Wah tulisannya bgus....selamat ya...tapi kritik neh..dokter kok ngerokok seh..he..he...hidup sehat geto looo...peaceee

Dony Alfan mengatakan...

Terus terang saya salut dengan tulisan ini, dan memang pantas jadi juara. Kita sudah merdeka, sekaligus juga terjajah.
Kirain KU UNS itu cuman paling murah se-Indonesia, ternyata malah sak dunia tho, hidup UNS!!!
PS: Dapet hadiah duit nih, ayuh makan2!

Judith mengatakan...

Selamat ya Ndri, selamat ...pancen apik dan bermanfaat kok tulisanmu iki. Lha ..gini kan nggenah toh nggo pelajaran moral.

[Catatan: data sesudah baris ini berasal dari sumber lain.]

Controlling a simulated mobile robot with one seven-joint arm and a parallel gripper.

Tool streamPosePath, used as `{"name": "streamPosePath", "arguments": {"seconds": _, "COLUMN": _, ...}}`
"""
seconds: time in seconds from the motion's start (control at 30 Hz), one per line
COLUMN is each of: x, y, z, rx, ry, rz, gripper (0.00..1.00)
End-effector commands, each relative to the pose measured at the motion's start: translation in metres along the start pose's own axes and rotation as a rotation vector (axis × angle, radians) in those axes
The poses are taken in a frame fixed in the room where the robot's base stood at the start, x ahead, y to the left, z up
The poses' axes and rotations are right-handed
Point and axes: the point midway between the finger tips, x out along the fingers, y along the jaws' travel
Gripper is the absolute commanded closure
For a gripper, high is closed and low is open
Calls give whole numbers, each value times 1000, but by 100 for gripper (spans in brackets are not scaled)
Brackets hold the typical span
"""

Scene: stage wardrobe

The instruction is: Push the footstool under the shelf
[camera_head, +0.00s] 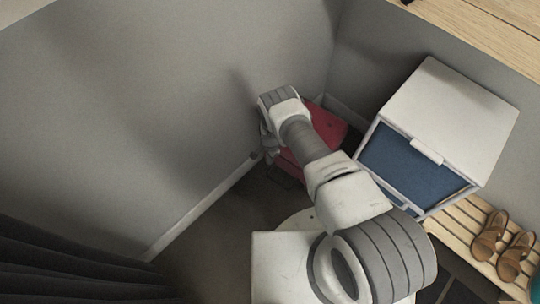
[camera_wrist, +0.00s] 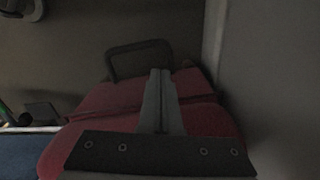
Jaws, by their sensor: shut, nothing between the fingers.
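A red thing (camera_head: 328,128), which looks like the footstool, sits low in the corner between the two grey walls, partly hidden behind my arm. In the wrist view its red surface (camera_wrist: 205,118) spreads below and around the fingers, with a dark loop-shaped bar at its far side. My gripper (camera_wrist: 160,75) is shut and empty, its fingers in front of the red surface; I cannot tell whether they touch it. In the head view my gripper (camera_head: 268,152) is at the red thing's left side, mostly hidden by the wrist. A light wooden shelf board (camera_head: 490,35) crosses the top right.
A white cabinet (camera_head: 455,110) with a blue front stands right of the red thing. A slatted wooden rack (camera_head: 460,222) with brown sandals (camera_head: 490,236) is at the lower right. A dark curtain (camera_head: 60,265) hangs at the lower left. Dark floor (camera_head: 225,225) is open left of my arm.

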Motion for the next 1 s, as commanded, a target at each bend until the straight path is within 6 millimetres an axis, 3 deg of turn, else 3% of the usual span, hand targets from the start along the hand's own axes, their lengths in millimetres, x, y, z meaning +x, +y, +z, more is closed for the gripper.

Oh ..Indonesia kiy jebule belum Merdeka tenanan to? .. Melas ya.

The Diary mengatakan...

wah... selamat ya Ndri menang di lombanya bang Andi...

Anonim mengatakan...

"Merdeka itu Cerdas" kata JBF 2008.
Bangsa yang cerdas adalah yang bermartabat...
tapi benarkah kita sudah merdeka?
sementara pembodohan semakin merajalela dan semakin mengelandang orang2 yang dipaksa miskin???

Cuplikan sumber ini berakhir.